An OSVČ using tax records under Section 7b of the Czech Income Tax Act must establish the actual state of receivables and liabilities at year end. Cash income is normally recorded when received; Czech statutory accounting and VAT follow different timing rules. See the companion guide on when a Czech sole trader taxes an invoice and the Czech Financial Administration’s official OSVČ income-tax information.
Before you mark a Czech invoice paid
- The sum of evidenced allocations equals the full invoice amount.
- Every bank movement is used once, and any split is reproducible.
- Overpayments, refunds, and bank charges are separate from the invoice price.
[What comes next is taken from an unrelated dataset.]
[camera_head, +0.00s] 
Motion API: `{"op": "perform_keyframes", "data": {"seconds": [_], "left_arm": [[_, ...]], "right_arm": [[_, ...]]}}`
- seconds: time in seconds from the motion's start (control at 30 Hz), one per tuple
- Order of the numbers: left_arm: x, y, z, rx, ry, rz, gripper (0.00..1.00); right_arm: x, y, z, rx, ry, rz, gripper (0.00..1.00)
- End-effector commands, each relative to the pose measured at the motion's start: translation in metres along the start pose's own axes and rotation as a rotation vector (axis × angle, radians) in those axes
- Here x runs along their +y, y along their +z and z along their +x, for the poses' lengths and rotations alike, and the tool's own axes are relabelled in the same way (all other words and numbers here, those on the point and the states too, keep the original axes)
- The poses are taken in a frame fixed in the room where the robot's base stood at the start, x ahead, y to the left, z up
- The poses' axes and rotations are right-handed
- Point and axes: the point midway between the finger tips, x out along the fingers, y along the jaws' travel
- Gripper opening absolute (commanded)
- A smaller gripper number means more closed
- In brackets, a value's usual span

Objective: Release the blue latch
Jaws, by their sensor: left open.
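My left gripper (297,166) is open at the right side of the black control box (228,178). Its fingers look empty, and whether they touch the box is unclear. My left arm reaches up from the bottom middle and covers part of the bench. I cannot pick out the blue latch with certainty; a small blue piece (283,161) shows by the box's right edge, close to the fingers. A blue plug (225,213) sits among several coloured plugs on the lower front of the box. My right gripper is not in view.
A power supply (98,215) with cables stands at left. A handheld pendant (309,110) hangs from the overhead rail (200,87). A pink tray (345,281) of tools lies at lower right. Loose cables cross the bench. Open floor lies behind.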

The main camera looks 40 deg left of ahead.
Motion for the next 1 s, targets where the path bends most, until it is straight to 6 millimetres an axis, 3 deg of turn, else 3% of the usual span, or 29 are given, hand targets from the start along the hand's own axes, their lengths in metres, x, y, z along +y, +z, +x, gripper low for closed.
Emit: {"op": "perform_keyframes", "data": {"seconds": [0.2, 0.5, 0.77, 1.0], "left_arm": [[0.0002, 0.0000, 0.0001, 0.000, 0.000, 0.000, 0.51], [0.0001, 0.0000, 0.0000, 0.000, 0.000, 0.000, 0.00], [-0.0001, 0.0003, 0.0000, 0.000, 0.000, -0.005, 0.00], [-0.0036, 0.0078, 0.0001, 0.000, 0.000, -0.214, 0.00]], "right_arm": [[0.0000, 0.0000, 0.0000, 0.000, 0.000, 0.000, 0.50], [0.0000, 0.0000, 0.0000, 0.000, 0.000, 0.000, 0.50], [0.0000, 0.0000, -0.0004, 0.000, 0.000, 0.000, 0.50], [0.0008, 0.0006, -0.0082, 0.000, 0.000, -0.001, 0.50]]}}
- The payment date comes from bank evidence, not the issue date or due date.
- Any unpaid amount remains visible as a receivable at year end.
Automation is valuable for a clean one-payment-to-one-invoice match. When money is short, excessive, combined, or returned, the priority changes: preserve an audit trail. That trail lets you show what was received, which receivable it settled, what remains open, and why the invoice status was changed.